By Katherine Gregg
Gone are the days when the majority of the state's top-level politicians were willing to disclose their income tax returns. Across the country, many major-league politicians still do so, including New York Gov. Andrew Cuomo and President Obama.
But in Rhode Island, Secretary of State A. Ralph Mollis is the only general officer keeping alive the annual tradition of voluntary disclosure followed by the late Rhode Island Gov. and U.S. Sen. John H. Chafee, and a long and now broken line of attorneys general, state treasurers, lieutenant governors, and governors.
The holdouts -- who now include Governor Chafee, son of the late senator -- are now in the majority.
Mollis paid a total of $7,353 in federal taxes and $2,336 in state taxes on his roughly $85,500 income in 2010.
Others would not say how much, if anything, they had paid in taxes, but noted they had filed the disclosure reports they are required by law to file annually with the Ethics Commission, which list their holdings and income in broad categories, such as "$50,001-to-$100,000."
Chafee spokesman Michael Trainor said: "I just confirmed with the governor that, in accordance with his long-standing custom, he will not be releasing his private tax returns to the public." Asked if Chafee and his wife, Stephanie, had paid any state or federal taxes, he said: "The governor has no further comment on this matter."
Lt. Gov. Elizabeth H. Roberts said she, too, would decline, but suggested the annual financial disclosure statement she filed with the Ethics Commission "reveals a great deal more personal financial information, including business interests and sources of income and assets of my spouse and children, than is found on an income tax return.
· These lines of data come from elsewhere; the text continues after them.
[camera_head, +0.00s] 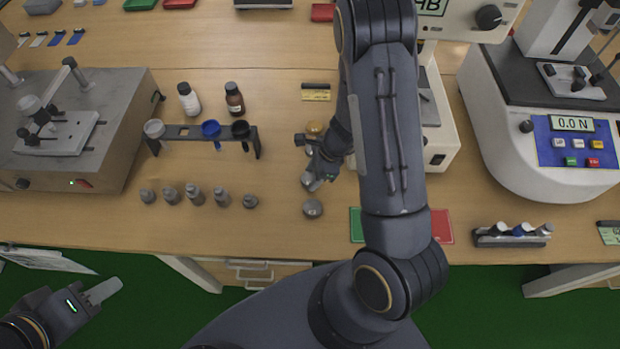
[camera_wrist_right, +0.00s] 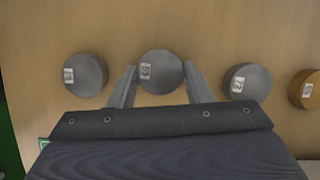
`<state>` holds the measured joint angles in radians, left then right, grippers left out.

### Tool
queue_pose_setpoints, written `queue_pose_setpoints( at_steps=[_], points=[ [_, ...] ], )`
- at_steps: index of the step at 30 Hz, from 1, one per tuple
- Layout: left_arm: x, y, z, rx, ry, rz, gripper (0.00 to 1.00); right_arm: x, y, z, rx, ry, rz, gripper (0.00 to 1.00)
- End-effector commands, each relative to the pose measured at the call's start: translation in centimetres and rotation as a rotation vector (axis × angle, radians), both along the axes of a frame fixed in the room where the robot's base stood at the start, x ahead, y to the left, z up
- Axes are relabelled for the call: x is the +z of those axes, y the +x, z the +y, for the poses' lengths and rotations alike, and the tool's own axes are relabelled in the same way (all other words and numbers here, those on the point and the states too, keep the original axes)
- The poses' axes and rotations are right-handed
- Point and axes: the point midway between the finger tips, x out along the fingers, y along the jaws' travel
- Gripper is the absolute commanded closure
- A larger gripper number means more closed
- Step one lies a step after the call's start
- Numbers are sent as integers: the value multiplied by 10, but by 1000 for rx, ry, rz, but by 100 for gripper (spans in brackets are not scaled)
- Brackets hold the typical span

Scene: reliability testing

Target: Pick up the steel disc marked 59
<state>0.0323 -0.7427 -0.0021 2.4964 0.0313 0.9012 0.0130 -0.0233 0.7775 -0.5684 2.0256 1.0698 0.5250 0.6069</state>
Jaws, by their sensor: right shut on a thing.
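A grey steel disc (camera_wrist_right: 160,72) with a small white label sits between the two fingers of my right gripper (camera_wrist_right: 157,88) in the right wrist view. The fingers touch its sides, and the label's number is too small to read surely. In the head view my right gripper (camera_head: 312,180) is low over the table with this disc at its tips. Another steel disc (camera_wrist_right: 86,75) is to its left in the wrist view and also shows in the head view (camera_head: 313,208). A third steel disc (camera_wrist_right: 247,81) is to the right. My left gripper (camera_head: 100,291) is off the table's front edge.
A brass-coloured disc (camera_wrist_right: 306,89) ends the row; it shows in the head view (camera_head: 315,128) too. Several grey weights (camera_head: 193,195) and a dark rack (camera_head: 205,133) stand to the left. A green mat (camera_head: 356,225) and a red mat (camera_head: 441,227) lie to the right.

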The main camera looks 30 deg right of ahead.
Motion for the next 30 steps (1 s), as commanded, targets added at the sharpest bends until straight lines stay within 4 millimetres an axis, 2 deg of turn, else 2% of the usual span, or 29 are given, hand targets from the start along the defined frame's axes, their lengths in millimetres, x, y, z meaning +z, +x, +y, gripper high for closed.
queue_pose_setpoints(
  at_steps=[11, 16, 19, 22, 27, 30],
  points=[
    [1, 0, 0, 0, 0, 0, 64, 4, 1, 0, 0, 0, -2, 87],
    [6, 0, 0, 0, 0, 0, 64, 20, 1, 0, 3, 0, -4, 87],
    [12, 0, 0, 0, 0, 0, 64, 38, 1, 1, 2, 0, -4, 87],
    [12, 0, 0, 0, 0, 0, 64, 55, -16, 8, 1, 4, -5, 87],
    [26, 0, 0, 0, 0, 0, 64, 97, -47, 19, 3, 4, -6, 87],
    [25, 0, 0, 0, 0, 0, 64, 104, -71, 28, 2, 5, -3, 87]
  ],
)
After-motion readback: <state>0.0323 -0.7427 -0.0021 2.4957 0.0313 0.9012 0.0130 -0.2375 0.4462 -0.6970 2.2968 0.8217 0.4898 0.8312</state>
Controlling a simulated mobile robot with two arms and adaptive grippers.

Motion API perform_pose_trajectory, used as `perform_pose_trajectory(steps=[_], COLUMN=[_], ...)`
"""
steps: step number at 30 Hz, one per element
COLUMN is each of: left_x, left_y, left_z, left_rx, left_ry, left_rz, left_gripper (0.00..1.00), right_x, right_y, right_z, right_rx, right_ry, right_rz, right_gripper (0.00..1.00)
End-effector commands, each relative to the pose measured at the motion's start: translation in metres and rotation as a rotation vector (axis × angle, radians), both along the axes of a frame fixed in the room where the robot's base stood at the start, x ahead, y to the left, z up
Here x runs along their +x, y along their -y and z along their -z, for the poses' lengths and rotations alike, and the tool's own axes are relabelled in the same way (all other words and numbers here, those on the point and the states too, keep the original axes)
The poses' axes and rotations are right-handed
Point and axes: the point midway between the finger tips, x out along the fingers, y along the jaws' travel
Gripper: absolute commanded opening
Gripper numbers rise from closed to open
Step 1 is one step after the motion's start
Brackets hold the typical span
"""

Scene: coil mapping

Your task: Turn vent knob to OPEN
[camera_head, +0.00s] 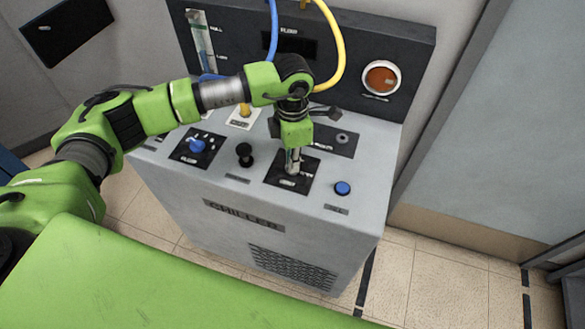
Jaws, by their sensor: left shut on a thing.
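A grey chiller cabinet (215,225) stands in the middle of the head view, marked "CHILLER" on its front. My left arm reaches over its top from the left. My left gripper (293,162) points down and is shut on a knob in the middle of a black label plate (291,182). The gripper hides most of this knob, so I cannot tell which way it is turned. The small lettering on the plate is too blurred to read. My right gripper is not in view.
A blue knob (197,146) on a black plate, a black knob (244,152) and a blue button (342,188) are also on the top. A blue hose (273,30) and a yellow hose (337,45) run close to my left wrist. A round amber gauge (381,78) is on the back panel.

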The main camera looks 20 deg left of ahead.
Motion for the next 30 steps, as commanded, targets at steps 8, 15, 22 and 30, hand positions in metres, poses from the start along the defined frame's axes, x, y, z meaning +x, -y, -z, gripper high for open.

I feel it provides the appropriate level of financial disclosure."
"Yes, she does pay state and federal taxes," added her spokeswoman Maria Tocco, in response to an inquiry. "However, because of her family business, she filed an extension [as she does every year] and will not know her tax requirement until October."
A spokeswoman for new state Treasurer Gina M. Raimondo said she was unwilling to make her returns public "because it includes information about her former firm, Point Judith Capital." Attorney General Peter F. Kilmartin provided no explanation.